11.23.2021

Walking on its Fins

If you pick up a DSLR from, say, about 2005 or 2006, and one made this year, you'll find surprisingly few major differences in the way they operate. Sure, there are a few more buttons on the newer camera for things like Live View and other features that weren't present in the older camera, but the labeling conventions and such had been pretty well worked out by Dubya's second term.

Not so much with one made in 2001. They were still kinda winging it.


Looking at the front or top of a 2001 Nikon D1X, it would seem that the controls had already been figured out by then, but that's because those controls don't really differ from those of a Nikon film SLR. A Nikon F5 or N80 user would feel right at home. 
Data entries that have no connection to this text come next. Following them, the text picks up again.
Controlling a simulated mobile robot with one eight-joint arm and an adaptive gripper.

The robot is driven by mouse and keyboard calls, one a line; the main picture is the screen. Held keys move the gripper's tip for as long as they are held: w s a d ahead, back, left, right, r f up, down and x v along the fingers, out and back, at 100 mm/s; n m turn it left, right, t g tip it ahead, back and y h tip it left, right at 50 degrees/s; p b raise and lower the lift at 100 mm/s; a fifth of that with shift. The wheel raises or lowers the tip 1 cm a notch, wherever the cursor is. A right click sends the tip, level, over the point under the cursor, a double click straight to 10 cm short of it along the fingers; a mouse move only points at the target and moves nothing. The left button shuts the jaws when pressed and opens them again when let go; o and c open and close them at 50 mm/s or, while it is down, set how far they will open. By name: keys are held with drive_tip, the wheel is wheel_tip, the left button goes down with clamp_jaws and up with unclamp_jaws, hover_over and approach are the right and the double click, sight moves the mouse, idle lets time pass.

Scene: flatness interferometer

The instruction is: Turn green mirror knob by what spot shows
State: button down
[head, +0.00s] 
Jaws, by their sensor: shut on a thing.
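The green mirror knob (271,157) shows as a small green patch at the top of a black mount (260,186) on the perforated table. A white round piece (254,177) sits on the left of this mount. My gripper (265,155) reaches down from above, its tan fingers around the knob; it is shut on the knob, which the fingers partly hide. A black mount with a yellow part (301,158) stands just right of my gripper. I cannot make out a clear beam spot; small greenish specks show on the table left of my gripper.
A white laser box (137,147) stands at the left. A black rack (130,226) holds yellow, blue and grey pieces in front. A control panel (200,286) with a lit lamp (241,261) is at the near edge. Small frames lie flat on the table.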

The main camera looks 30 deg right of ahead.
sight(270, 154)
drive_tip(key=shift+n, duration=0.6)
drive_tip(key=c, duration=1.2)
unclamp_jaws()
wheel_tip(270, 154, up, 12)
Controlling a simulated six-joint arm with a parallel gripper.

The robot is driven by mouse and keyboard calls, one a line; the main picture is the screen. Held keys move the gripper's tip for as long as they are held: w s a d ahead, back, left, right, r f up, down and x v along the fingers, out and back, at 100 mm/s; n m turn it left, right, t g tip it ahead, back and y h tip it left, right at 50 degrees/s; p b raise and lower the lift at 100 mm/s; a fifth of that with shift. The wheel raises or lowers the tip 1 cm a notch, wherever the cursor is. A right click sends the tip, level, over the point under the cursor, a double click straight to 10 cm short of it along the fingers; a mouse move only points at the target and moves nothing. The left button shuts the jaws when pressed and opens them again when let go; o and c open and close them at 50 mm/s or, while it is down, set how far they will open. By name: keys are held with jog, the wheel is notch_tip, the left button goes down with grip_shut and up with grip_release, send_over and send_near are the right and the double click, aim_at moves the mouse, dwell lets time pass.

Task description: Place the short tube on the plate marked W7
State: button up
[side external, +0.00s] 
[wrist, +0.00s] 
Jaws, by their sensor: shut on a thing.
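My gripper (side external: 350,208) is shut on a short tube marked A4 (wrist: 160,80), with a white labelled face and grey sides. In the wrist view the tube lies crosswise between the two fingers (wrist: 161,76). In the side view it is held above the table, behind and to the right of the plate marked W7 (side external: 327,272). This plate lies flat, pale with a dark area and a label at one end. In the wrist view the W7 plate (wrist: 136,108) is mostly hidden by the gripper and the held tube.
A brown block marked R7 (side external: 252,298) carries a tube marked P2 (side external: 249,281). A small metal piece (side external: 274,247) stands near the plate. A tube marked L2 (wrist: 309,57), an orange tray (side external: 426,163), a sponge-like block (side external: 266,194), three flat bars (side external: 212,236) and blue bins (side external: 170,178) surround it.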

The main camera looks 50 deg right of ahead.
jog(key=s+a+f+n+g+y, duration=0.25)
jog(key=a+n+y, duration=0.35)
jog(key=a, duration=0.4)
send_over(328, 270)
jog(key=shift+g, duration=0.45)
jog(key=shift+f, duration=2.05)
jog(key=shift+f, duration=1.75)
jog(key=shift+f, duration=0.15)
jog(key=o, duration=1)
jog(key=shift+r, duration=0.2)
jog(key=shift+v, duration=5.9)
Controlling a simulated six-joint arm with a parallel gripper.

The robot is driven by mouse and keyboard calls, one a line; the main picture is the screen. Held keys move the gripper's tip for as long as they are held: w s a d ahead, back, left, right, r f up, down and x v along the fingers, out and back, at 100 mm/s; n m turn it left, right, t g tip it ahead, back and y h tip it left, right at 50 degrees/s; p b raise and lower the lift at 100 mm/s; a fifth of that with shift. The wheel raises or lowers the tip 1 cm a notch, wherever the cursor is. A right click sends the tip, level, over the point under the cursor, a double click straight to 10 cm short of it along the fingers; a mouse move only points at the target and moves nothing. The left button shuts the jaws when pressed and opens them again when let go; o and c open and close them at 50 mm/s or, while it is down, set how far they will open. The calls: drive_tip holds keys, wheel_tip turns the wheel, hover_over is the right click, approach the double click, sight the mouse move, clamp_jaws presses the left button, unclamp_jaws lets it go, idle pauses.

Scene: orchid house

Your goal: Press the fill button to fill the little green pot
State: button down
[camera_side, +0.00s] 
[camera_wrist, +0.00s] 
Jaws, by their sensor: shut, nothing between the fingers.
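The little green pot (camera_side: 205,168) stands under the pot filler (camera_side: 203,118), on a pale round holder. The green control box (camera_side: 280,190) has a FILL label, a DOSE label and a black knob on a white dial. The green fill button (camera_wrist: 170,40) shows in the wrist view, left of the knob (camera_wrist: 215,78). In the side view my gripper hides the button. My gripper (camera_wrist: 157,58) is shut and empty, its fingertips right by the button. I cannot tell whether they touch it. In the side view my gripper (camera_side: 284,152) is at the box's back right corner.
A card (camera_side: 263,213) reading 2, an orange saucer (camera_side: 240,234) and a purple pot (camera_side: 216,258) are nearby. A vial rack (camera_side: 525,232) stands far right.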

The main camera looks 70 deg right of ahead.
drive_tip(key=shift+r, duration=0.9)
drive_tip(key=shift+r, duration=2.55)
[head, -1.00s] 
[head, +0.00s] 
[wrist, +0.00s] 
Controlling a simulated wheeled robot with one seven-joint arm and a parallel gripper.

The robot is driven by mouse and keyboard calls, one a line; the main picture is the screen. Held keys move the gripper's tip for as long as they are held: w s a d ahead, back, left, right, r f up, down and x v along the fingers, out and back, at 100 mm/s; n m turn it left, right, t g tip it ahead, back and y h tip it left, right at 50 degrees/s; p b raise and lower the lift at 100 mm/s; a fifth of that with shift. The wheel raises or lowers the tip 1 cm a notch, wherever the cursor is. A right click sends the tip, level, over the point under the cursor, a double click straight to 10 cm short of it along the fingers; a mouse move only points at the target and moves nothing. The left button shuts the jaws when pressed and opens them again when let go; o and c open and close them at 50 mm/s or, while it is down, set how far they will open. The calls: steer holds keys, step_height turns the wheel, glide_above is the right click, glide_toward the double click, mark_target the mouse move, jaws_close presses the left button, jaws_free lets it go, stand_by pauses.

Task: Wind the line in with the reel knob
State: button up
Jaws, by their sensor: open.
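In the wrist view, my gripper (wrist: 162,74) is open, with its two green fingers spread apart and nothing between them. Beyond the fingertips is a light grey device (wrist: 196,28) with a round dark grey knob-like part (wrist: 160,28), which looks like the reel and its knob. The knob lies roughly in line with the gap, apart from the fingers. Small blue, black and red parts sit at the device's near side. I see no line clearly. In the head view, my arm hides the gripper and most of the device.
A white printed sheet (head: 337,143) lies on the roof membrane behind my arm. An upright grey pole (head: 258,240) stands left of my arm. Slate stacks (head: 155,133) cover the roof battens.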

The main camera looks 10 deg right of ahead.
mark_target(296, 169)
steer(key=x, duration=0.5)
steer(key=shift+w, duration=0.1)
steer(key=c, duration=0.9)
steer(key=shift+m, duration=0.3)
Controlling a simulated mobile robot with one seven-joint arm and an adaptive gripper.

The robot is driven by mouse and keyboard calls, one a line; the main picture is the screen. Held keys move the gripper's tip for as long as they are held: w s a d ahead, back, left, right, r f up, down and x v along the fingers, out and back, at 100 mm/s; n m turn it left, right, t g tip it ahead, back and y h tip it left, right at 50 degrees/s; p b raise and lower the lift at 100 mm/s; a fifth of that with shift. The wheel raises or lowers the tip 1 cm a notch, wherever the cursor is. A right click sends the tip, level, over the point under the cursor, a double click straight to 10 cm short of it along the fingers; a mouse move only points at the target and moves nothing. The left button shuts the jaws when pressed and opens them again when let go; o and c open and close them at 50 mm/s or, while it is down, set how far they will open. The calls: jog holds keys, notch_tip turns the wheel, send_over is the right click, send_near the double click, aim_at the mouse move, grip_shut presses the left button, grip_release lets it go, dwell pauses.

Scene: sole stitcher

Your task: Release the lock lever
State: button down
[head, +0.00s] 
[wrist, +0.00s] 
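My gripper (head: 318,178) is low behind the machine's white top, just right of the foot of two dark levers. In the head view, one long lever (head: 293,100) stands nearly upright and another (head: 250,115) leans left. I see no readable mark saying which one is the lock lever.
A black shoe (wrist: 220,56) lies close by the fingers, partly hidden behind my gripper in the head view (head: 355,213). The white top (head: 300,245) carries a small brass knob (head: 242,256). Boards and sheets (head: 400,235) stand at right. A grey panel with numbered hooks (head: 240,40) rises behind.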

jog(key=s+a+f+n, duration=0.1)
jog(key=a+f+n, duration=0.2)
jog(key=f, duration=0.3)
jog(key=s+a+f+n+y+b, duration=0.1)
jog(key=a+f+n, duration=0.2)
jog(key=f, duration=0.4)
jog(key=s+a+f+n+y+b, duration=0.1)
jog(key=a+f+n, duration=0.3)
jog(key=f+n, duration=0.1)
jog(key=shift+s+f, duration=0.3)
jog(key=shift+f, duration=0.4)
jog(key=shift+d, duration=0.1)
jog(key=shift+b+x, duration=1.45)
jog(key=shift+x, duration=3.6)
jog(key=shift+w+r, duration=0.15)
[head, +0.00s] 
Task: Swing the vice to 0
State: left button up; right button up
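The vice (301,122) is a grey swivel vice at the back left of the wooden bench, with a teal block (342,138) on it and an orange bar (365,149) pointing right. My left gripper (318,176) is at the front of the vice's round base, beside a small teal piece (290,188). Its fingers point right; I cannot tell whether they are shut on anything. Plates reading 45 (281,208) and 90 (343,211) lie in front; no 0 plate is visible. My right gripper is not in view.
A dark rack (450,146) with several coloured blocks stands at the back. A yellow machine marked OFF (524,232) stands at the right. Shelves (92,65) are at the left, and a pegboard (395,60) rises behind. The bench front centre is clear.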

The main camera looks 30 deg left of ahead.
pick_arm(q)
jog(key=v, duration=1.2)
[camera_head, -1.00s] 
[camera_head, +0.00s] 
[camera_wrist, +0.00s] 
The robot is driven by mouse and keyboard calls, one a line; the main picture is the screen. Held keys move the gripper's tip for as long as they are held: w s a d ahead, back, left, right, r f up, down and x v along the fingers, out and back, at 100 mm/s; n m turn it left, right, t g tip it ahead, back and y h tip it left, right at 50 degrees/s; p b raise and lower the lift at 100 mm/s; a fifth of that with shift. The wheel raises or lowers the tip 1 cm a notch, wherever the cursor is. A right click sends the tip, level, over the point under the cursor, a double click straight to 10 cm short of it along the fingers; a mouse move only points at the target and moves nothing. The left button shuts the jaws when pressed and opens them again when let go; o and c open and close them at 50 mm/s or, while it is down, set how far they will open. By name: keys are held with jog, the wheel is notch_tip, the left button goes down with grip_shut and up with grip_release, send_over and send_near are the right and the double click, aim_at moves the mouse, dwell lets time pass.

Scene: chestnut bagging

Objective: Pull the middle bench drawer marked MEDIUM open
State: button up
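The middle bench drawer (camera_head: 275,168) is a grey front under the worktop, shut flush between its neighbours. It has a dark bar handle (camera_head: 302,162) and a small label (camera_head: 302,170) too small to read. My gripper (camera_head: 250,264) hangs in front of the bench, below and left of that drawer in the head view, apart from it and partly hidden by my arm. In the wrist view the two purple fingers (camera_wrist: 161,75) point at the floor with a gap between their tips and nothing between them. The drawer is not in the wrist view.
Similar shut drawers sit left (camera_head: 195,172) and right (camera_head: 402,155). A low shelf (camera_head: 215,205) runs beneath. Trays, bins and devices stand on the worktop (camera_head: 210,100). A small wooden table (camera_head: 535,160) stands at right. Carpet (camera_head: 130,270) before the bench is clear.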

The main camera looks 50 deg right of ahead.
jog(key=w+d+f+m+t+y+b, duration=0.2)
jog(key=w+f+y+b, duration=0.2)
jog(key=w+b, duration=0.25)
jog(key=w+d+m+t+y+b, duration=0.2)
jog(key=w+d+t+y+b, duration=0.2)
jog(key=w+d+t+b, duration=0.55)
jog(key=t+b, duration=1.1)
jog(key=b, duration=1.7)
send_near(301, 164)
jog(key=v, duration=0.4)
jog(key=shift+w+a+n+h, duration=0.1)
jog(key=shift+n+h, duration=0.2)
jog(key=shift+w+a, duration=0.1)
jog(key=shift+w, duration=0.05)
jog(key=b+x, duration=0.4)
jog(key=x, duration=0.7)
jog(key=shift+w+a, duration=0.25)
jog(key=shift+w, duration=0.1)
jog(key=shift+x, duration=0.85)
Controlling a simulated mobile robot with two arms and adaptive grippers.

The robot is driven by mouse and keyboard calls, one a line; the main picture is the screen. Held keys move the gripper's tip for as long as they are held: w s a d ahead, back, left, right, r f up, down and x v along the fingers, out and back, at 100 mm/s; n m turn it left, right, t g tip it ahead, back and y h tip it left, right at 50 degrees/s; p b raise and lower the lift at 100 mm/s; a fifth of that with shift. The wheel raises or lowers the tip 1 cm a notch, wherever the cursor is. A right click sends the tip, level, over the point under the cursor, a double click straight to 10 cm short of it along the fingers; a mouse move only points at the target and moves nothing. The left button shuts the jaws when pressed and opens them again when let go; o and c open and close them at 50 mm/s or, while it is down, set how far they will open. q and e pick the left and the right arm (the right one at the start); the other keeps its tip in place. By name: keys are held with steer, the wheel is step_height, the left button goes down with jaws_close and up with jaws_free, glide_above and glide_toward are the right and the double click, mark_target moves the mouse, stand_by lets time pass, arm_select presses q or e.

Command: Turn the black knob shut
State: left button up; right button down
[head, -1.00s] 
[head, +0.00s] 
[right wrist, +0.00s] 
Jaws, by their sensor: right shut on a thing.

The little focus mode selector dial (Manual, Single-servo, Continuous-servo) is right there next to the lens mount where it can be operated by the left hand, on the opposite side of the mount is the depth-of-field preview button. The sub-command dial is on the top front of the handgrip, just below the power switch and shutter release, waiting for your index finger. The three position metering selector switch (3D Matrix metering, Center-weighted, Spot) is on the side of the pentaprism housing, with a lock button, just like on the F5.

It's when we get to the back of the camera and start running into digital-specific controls that things seem weird to our modern conventions.


The button labeled "MONITOR" at the top left is still there on newer Nikons...in the same place, and performing the same function...but it now has the more familiar "play" arrow-in-a-rectangle icon.

The monitor screen is tiny. Under that rubber DIGITAL I/O flap is an IEEE 1394 Firewire connector. Very 2001.

Buttons for white balance, and various menu controls are rubber chiclets hidden under a little magnetically-latched fold-down trap door, emulating the placement of some of the more obscure controls on the F5. In succeeding versions of Nikon's pro DSLR bodies, these would migrate out to normal buttons on the back of the camera and the trap door would go away.

The weirdest thing about the D1X is how it gets its high (for the era) resolution.

The bottleneck at the time was processing all the data from the sensor and getting it written to memory. So with the D1X, Nikon kept the number of horizontal rows the same as on the original D1's sensor (1324) but went to 4028 vertical columns*. Since the sensor data is read row-by-row, this allowed a maximum frame rate of 3fps to be maintained. 

The buffer still fills up in six shots when shooting at that speed, giving you a quick two-Mississippi of continuous shooting before you have to sit and wait for it to write everything to the card. This is not a camera for spray-and-pray action photography.

The downside to the weird sensor arrangement is that the NEF files may not be understandable to some newer 3rd party RAW converters from smaller companies. Adobe Photoshop Bridge still supports them, of course.

By comparison to some of the weirder features of the D1X, its replacement is utterly conventional.


*You can see how this works on the first page of DPReview's original D1X review.